▸ TASK:
Write out the material below exactly, beginning at the line that contains "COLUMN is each" and ending with its last line, both ends included; write nothing else.

▸ GIVEN INFORMATION:

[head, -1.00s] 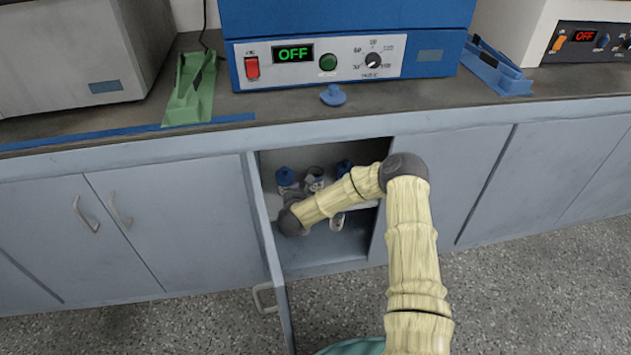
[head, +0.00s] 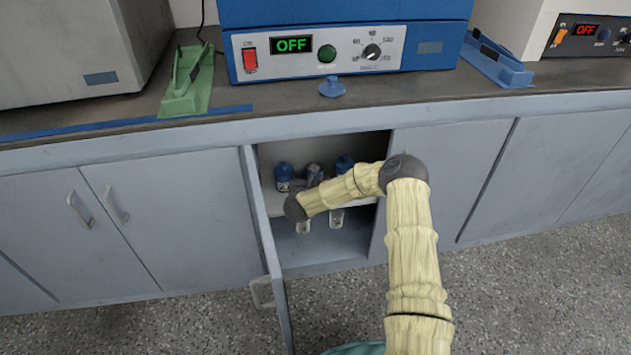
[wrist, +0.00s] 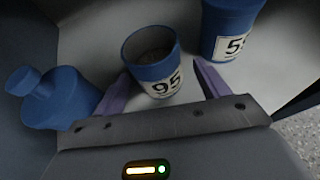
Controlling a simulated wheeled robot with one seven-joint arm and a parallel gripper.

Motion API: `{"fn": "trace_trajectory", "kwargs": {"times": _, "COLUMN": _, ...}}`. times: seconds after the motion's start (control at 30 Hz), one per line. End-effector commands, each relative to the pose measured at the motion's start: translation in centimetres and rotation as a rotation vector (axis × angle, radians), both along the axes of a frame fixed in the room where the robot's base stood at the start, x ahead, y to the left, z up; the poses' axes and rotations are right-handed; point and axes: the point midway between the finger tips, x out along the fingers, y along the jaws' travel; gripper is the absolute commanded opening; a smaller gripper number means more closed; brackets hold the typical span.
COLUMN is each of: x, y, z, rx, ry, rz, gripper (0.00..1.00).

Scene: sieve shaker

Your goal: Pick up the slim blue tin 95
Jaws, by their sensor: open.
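The blue tin 95 (wrist: 152,72) stands upright with an open top and a white label in the wrist view. My gripper (wrist: 161,72) is open, with one purple finger on each side of the tin's lower part. I cannot tell whether either finger touches it. In the head view, an open-topped tin (head: 314,170) stands in the middle of the cabinet's upper shelf, partly behind my arm; its number is not readable there. My fingers are not clearly visible in that view.
A blue tin with a label starting with 5 (wrist: 228,25) stands close on the right. A blue capped bottle (wrist: 58,98) is close on the left. The open cabinet door (head: 262,230) is left of my arm. Pale labelled items (head: 337,218) stand on the lower shelf.

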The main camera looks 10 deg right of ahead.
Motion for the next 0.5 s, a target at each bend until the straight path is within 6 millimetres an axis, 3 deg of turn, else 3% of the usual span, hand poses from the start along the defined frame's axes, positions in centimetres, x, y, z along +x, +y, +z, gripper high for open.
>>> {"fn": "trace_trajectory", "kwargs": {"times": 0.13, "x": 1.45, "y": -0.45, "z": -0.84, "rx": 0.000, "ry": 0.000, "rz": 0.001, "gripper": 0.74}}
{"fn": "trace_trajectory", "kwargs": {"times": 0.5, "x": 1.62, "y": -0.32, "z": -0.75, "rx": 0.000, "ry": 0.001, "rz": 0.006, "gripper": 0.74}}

▸ SOLUTION TO THIS EXERCISE:
COLUMN is each of: x, y, z, rx, ry, rz, gripper (0.00..1.00).

Scene: sieve shaker

Your goal: Pick up the slim blue tin 95
Jaws, by their sensor: open.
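The blue tin 95 (wrist: 152,72) stands upright with an open top and a white label in the wrist view. My gripper (wrist: 161,72) is open, with one purple finger on each side of the tin's lower part. I cannot tell whether either finger touches it. In the head view, an open-topped tin (head: 314,170) stands in the middle of the cabinet's upper shelf, partly behind my arm; its number is not readable there. My fingers are not clearly visible in that view.
A blue tin with a label starting with 5 (wrist: 228,25) stands close on the right. A blue capped bottle (wrist: 58,98) is close on the left. The open cabinet door (head: 262,230) is left of my arm. Pale labelled items (head: 337,218) stand on the lower shelf.

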The main camera looks 10 deg right of ahead.
Motion for the next 0.5 s, a target at each bend until the straight path is within 6 millimetres an axis, 3 deg of turn, else 3% of the usual span, hand poses from the start along the defined frame's axes, positions in centimetres, x, y, z along +x, +y, +z, gripper high for open.
>>> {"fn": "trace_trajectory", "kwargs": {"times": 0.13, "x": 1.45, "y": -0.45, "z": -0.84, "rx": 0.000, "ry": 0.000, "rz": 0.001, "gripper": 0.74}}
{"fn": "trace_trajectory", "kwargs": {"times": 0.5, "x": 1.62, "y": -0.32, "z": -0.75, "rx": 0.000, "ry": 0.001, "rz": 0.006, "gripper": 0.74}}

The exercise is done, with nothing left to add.